BEGIN

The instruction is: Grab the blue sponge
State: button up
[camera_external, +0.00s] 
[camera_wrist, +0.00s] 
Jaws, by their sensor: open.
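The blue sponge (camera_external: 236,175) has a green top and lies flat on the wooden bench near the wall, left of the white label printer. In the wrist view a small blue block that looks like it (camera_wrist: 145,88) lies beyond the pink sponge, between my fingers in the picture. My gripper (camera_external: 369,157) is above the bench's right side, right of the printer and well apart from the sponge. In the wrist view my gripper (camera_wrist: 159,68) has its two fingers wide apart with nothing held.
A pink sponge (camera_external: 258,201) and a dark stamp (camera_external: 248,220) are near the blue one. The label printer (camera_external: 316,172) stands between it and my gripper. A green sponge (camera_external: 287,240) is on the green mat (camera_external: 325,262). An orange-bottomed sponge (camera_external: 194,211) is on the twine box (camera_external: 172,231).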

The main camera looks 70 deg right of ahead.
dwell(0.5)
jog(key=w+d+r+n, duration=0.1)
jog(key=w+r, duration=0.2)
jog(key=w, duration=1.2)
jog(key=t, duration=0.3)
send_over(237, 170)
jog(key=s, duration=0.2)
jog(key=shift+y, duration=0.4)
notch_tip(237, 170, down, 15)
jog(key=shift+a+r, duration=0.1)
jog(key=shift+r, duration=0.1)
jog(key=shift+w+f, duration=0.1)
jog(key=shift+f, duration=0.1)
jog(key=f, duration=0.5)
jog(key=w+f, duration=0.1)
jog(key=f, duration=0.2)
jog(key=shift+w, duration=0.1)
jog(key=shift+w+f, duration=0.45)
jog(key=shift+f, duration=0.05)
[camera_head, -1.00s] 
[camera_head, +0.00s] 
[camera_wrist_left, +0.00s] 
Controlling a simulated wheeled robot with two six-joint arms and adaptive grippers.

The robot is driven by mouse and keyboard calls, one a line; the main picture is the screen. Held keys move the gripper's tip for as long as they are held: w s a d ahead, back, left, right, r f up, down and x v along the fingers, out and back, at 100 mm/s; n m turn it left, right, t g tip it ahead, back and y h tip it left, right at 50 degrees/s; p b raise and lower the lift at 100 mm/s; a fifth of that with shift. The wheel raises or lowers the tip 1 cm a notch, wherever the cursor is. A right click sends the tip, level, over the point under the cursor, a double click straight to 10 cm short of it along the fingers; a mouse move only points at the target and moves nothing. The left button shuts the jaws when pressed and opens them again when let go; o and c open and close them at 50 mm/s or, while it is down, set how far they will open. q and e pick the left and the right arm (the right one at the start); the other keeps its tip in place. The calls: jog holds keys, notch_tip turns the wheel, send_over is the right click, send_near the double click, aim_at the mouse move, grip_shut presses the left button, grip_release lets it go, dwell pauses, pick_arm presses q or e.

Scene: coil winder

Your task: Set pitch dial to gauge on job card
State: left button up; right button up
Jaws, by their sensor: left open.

END

> **Description of the task**:
Print nothing but the lines from the line with "Scene: coil winder" to the last line of the records above. Both of those lines count.

> **Response**:
Scene: coil winder

Your task: Set pitch dial to gauge on job card
State: left button up; right button up
Jaws, by their sensor: left open.

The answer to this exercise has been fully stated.